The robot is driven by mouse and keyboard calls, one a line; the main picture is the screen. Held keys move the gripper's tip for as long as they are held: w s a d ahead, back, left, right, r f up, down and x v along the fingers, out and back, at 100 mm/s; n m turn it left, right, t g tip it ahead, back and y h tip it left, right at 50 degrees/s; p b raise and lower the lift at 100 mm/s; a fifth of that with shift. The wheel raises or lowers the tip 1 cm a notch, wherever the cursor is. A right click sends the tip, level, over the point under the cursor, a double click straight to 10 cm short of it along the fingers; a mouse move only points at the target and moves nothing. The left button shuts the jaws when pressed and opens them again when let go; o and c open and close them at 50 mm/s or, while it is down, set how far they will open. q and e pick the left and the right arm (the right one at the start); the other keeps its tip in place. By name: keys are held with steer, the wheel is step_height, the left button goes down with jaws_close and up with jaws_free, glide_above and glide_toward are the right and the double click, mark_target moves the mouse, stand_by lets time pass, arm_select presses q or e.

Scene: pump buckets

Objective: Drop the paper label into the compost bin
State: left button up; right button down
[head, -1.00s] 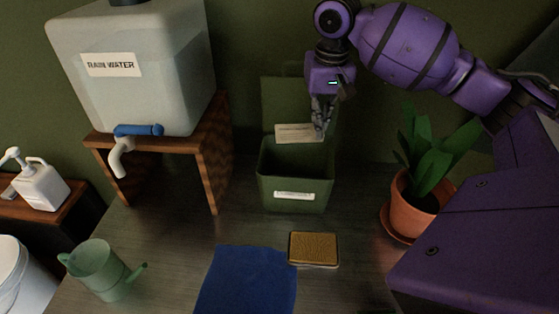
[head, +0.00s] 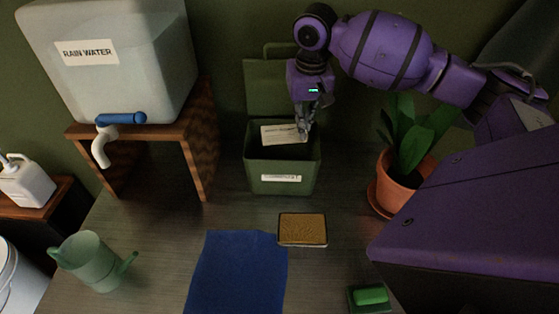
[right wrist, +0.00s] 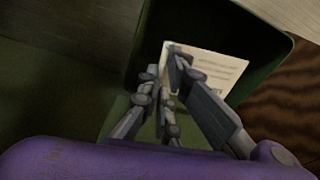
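The paper label (head: 280,134) is a small cream sheet with print. It hangs tilted at the mouth of the green compost bin (head: 283,180), in front of the raised lid (head: 266,88). My right gripper (head: 304,133) is over the bin's opening, its fingers pinching the label at its right edge. In the right wrist view the fingertips (right wrist: 172,62) close on one end of the label (right wrist: 218,70), with the dark inside of the bin (right wrist: 190,25) around it. My left gripper is not in view.

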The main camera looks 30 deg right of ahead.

--*--

- [THE TASK]
Word for word, quote the full listing, omitting every picture.

- [RESPONSE]
The robot is driven by mouse and keyboard calls, one a line; the main picture is the screen. Held keys move the gripper's tip for as long as they are held: w s a d ahead, back, left, right, r f up, down and x v along the fingers, out and back, at 100 mm/s; n m turn it left, right, t g tip it ahead, back and y h tip it left, right at 50 degrees/s; p b raise and lower the lift at 100 mm/s; a fifth of that with shift. The wheel raises or lowers the tip 1 cm a notch, wherever the cursor is. A right click sends the tip, level, over the point under the cursor, a double click straight to 10 cm short of it along the fingers; a mouse move only points at the target and moves nothing. The left button shuts the jaws when pressed and opens them again when let go; o and c open and close them at 50 mm/s or, while it is down, set how far they will open. q and e pick the left and the right arm (the right one at the start); the other keeps its tip in place. By name: keys are held with steer, the wheel is step_height, the left button goes down with jaws_close and up with jaws_free, glide_above and glide_toward are the right and the double click, mark_target moves the mouse, stand_by lets time pass, arm_select presses q or e.

Scene: pump buckets

Objective: Drop the paper label into the compost bin
State: left button up; right button down
[head, -1.00s] 
[head, +0.00s] 
[right wrist, +0.00s] 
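The paper label (head: 280,134) is a small cream sheet with print. It hangs tilted at the mouth of the green compost bin (head: 283,180), in front of the raised lid (head: 266,88). My right gripper (head: 304,133) is over the bin's opening, its fingers pinching the label at its right edge. In the right wrist view the fingertips (right wrist: 172,62) close on one end of the label (right wrist: 218,70), with the dark inside of the bin (right wrist: 190,25) around it. My left gripper is not in view.

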The main camera looks 30 deg right of ahead.

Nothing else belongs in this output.